- Exercise -
Quote the lines that run from the line containing "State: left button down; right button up" down to the line containing "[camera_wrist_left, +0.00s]". Include both of those lines, reproduce each exactly, and omit everything else.

═══ Supplied data

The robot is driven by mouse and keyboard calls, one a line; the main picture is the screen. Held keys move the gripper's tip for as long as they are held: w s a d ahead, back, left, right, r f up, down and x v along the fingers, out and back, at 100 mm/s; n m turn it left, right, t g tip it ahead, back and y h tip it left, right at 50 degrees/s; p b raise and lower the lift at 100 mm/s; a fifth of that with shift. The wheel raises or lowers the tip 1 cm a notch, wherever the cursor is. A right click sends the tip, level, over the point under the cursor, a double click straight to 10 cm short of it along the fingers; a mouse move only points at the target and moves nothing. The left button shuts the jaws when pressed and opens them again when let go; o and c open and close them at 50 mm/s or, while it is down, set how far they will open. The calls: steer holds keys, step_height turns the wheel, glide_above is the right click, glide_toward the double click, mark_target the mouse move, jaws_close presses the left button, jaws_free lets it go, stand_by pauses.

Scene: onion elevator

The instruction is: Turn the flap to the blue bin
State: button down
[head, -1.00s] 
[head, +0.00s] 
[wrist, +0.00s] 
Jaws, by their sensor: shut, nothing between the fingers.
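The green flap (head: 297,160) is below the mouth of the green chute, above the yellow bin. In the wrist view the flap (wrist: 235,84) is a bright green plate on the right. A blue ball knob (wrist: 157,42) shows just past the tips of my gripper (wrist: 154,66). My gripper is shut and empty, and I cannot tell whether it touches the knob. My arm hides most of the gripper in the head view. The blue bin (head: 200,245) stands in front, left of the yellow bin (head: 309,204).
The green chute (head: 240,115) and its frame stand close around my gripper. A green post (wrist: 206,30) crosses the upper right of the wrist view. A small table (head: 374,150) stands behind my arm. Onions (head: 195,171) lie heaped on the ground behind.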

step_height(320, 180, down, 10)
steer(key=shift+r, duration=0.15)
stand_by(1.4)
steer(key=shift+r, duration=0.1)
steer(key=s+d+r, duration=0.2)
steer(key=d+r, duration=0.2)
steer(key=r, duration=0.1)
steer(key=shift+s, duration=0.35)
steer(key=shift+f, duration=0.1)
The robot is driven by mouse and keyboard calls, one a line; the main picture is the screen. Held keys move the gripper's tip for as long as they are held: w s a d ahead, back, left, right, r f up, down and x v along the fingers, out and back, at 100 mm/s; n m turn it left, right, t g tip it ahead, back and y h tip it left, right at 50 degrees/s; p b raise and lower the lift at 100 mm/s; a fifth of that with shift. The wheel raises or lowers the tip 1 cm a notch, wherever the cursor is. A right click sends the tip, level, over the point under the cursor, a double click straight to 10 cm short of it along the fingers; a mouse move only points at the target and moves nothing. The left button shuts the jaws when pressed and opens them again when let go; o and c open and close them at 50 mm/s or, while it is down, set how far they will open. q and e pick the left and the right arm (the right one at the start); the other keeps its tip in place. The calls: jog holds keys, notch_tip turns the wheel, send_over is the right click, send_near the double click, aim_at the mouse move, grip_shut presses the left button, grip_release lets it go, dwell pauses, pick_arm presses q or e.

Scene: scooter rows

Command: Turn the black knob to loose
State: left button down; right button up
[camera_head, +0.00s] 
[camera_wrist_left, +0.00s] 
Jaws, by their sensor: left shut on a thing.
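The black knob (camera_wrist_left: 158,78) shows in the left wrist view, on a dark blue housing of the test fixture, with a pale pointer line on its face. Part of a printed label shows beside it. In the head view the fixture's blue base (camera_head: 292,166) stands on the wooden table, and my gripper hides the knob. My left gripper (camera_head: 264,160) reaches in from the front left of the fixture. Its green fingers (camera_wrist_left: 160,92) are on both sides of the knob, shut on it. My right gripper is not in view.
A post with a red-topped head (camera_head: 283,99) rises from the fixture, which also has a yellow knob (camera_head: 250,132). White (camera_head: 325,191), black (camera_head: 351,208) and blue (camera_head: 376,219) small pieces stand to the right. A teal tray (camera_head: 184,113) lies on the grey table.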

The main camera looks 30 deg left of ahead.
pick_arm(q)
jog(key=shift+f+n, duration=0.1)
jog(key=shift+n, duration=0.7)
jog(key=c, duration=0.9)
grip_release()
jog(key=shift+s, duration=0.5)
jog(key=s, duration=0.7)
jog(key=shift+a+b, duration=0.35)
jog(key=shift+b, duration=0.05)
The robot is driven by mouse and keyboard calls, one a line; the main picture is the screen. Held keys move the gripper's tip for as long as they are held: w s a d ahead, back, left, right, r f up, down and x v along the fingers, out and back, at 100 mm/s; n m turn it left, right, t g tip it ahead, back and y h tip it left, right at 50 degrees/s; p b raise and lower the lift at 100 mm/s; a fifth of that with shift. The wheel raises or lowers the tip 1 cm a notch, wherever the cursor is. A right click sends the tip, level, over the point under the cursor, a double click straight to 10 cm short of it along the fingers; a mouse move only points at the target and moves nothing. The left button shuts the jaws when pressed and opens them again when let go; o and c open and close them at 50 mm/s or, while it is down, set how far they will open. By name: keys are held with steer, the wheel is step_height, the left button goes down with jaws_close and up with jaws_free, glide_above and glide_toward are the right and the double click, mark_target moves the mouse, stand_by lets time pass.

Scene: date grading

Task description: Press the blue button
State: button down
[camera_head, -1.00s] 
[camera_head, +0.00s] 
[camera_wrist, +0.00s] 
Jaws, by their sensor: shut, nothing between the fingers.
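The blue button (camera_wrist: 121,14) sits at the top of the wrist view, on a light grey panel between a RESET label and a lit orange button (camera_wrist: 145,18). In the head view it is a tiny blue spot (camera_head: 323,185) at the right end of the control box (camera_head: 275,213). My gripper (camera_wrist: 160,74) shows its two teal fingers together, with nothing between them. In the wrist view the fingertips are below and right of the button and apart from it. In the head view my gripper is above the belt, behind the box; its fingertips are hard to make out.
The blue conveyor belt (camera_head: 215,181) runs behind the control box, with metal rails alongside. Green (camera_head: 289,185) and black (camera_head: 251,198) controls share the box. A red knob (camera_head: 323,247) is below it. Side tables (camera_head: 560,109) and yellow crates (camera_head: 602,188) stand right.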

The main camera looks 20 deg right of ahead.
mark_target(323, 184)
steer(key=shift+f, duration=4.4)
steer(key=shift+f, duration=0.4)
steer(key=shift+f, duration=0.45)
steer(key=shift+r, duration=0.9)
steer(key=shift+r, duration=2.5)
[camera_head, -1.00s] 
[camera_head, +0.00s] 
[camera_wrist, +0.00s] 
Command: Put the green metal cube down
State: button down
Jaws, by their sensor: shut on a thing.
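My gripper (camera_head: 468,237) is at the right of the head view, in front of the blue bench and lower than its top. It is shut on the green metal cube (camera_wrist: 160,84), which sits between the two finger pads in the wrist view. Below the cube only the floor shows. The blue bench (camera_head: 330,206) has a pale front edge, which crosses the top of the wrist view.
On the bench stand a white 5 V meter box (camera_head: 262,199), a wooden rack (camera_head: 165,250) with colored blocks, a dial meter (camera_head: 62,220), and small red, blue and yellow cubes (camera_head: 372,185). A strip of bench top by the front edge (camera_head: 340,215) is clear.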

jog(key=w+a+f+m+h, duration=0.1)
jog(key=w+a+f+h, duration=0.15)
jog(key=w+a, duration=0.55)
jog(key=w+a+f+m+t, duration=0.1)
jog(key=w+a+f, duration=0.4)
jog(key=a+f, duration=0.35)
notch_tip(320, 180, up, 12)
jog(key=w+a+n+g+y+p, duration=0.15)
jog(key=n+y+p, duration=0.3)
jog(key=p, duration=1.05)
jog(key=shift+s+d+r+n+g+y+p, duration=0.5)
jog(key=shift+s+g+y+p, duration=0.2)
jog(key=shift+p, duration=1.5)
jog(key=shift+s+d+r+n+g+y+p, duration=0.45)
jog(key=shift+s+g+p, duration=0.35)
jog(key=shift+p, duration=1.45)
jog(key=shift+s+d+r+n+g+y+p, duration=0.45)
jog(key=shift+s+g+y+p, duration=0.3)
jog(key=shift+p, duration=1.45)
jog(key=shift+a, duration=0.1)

══════

- Final result -
State: left button down; right button up
[camera_head, +0.00s] 
[camera_wrist_left, +0.00s] 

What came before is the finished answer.